PROBLEM DESCRIPTION » Lines before the one containing "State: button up" are excluded; retype that line and all remaining lines of the material exactly.

SOURCE DATA »

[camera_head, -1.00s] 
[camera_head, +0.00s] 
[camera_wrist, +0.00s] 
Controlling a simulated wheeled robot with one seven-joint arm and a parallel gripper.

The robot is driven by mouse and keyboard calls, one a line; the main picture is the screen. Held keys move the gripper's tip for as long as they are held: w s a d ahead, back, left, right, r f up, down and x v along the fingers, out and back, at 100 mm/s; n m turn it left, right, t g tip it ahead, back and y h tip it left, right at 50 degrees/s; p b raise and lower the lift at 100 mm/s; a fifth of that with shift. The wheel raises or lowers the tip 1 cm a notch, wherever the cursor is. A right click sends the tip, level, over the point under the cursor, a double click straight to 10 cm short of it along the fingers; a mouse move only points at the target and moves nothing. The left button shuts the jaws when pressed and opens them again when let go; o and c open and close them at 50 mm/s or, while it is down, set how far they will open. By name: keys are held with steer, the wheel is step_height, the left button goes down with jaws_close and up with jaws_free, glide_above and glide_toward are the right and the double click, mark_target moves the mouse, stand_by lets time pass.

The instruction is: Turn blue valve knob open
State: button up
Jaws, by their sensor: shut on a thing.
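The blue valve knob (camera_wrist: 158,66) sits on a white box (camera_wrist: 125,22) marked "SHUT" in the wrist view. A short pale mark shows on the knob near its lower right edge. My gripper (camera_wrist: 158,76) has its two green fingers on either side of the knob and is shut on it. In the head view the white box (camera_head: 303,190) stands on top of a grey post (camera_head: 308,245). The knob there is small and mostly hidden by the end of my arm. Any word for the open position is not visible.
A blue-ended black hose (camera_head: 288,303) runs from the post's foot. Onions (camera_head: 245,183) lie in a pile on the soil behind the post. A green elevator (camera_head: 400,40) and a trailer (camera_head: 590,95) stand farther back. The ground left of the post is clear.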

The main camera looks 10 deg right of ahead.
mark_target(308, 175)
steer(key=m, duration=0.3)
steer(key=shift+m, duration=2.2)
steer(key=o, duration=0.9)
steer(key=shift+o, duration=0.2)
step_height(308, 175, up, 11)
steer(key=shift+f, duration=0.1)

SOLUTION »
State: button up
Jaws, by their sensor: shut on a thing.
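The blue valve knob (camera_wrist: 158,66) sits on a white box (camera_wrist: 125,22) marked "SHUT" in the wrist view. A short pale mark shows on the knob near its lower right edge. My gripper (camera_wrist: 158,76) has its two green fingers on either side of the knob and is shut on it. In the head view the white box (camera_head: 303,190) stands on top of a grey post (camera_head: 308,245). The knob there is small and mostly hidden by the end of my arm. Any word for the open position is not visible.
A blue-ended black hose (camera_head: 288,303) runs from the post's foot. Onions (camera_head: 245,183) lie in a pile on the soil behind the post. A green elevator (camera_head: 400,40) and a trailer (camera_head: 590,95) stand farther back. The ground left of the post is clear.

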The main camera looks 10 deg right of ahead.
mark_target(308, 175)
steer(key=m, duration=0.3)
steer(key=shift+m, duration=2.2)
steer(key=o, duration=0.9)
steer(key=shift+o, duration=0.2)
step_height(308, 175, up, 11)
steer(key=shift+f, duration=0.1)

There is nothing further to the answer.